Google+

Friday, February 4, 2022

Butch Camp


 

Butch Camp
1996
Alessandro De Gaetano

Matt Grabowski (Paul Denniston) is closeted gay man in Chicago. Tired of taking abuse from people at the bank he works for and random bullies on the street, Matt enrolls in Butch Camp, a program designed to turn effeminate gay may in straight passing dudes who won't get harassed on the street.
 

While the positive representation in Butch Camp was surprising, the film is not without a host of problems. Where Butch Camp displays a lot of sympathy of its cis male characters, trans people and butch lesbians are treated far less charitably. Both groups are played as punch lines, which takes all the fun down several notches.  On the one hand. it was the 1990s and the way we talk about queer people in in popular fiction was undergoing big changes, but if Butch Camp could have just extended a little humanity to its other queer characters it would have gone from a minor footnote in gay cinema to something more substantive.

 
The titular Butch Camp is actually the weakest part of the film. Comedian, Judy Tenuta, plays Samantha Rottweiler, the camp’s drill sergeant of sorts. Each scene is her wearing some sort of ridiculous outfit and forcing all her effeminate students to act 'tough' and to put them into situations that test their ability to act straight. These scenes feature comedy that is far broader than anything else in the story.They feel almost tacked on to the rest of the film.. Samantha Rottweiler feels like she comes from an entirely different film, which is too bad, because it looks like Tenuta is clearly having a great time.

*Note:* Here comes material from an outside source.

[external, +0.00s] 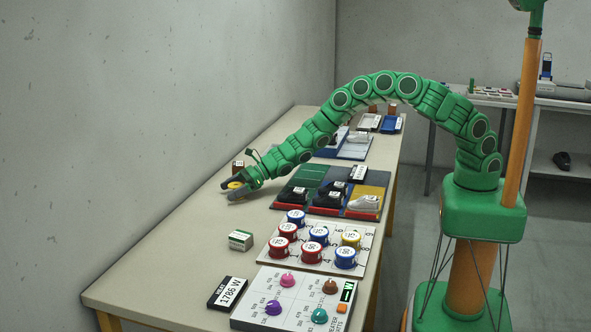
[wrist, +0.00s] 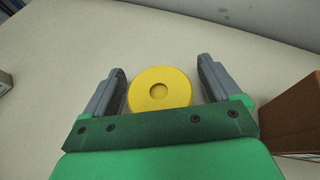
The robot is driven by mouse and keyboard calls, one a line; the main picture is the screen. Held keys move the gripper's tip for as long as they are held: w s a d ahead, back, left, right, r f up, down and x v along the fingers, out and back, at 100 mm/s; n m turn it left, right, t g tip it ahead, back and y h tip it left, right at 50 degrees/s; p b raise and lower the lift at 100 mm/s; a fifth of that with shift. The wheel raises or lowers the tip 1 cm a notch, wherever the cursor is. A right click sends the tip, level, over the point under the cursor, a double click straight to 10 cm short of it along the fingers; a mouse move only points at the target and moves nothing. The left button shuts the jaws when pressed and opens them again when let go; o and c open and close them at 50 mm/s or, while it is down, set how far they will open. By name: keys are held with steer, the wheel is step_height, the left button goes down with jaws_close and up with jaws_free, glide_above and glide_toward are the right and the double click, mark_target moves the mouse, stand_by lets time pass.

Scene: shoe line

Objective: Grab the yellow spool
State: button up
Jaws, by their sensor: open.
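A round, plain yellow disc-like piece (wrist: 160,103) with a small round hollow at its centre lies on the table. In the external view my gripper (external: 238,190) is low over the table's far left part. A yellow-sided spool (external: 351,239) with a white labelled top stands on the white spool board (external: 283,257), among red and blue ones, away from my gripper.
A brown box (wrist: 293,118) stands close to the right of my gripper in the wrist view. The dark shoe trays (external: 325,188) lie to the right of my gripper. A small green-and-white box (external: 241,240) and a knob panel (external: 296,301) are nearer the camera.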

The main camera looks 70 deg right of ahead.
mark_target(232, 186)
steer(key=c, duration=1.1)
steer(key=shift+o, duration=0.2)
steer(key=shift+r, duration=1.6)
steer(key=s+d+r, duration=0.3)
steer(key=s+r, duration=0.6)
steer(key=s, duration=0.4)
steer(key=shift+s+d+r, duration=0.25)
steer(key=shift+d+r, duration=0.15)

This Fall on ABC: She just got out of prison and
he falls asleep on wet pavement!


What I did find admirable is how Matt, claims his dignity and becomes more open about being gay. No longer willing to hide or treated as weak Matt gains confident in his identity and is treated with respect for it. The film even features a tender sex scene that is shown as something beautiful and sweet. Underneath all the stereotyping and humor that has not aged well, Butch Camp has a kind heart… as long as you are a gay cis man.

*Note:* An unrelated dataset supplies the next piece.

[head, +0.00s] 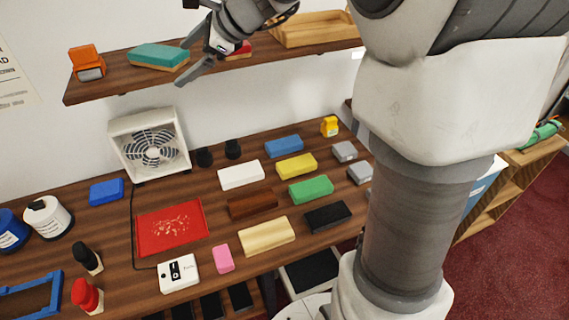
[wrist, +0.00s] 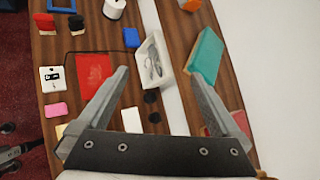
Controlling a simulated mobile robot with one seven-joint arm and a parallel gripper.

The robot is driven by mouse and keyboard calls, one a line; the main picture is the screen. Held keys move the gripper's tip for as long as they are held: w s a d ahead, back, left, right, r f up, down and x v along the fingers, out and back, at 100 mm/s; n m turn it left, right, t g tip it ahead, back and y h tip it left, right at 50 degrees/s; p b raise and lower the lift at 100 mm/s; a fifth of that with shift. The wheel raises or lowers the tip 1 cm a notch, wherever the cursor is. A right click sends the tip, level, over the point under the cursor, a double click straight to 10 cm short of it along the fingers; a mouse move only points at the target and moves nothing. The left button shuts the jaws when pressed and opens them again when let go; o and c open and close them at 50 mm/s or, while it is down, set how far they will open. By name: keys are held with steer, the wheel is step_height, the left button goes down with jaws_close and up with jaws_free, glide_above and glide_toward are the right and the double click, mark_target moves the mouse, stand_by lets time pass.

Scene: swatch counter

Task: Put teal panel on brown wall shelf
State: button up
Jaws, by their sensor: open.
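The teal panel (head: 159,56) lies flat on the brown wall shelf (head: 112,84), to the right of an orange object. It also shows in the wrist view (wrist: 206,57), beyond my fingertips. The shelf shows in the wrist view (wrist: 186,88) as a brown strip.
A red piece (head: 239,50) sits on the shelf behind my gripper, beside a wooden tray (head: 312,30). An orange tape dispenser (head: 87,62) stands at the shelf's left. Below, the counter holds a white fan (head: 149,146), a red tray (head: 172,228) and several coloured blocks.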

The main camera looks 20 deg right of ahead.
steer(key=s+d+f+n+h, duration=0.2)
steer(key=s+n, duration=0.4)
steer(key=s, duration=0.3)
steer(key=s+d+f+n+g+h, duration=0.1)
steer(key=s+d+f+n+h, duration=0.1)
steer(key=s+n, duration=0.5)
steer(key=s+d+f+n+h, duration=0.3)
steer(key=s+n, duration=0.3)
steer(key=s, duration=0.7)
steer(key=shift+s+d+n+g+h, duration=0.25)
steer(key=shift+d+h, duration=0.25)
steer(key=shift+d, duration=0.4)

There are a couple scenes in the film that soured things for me. I’m not expecting A+ representation from a movie closing in on being thirty years old, and it is interesting that both these scenes are about subsets of queer culture that exist in direct opposition to gender norms. At one point, Matt ends up in the clutches of some very butch biker dykes who are pointlessly cruel and act more like weird monsters than people. Matt’s boss at the bank is a closeted trans person (cross dresser? Most media conflate the two and Butch Camp is no different.) who is consistently used as a punchline.

 

The exact reverse of college.
  

Butch Camp is a strange film to experience as a queer person. On the one hand the tired stereotypes and outdated humor are tough to slog though, but as a comedy from an era that was still less than kind to queer identities, it is interesting and even heartening at times to see the gay characters treated with some kindness and respect. Butch Camp is a better artifact than a comedy.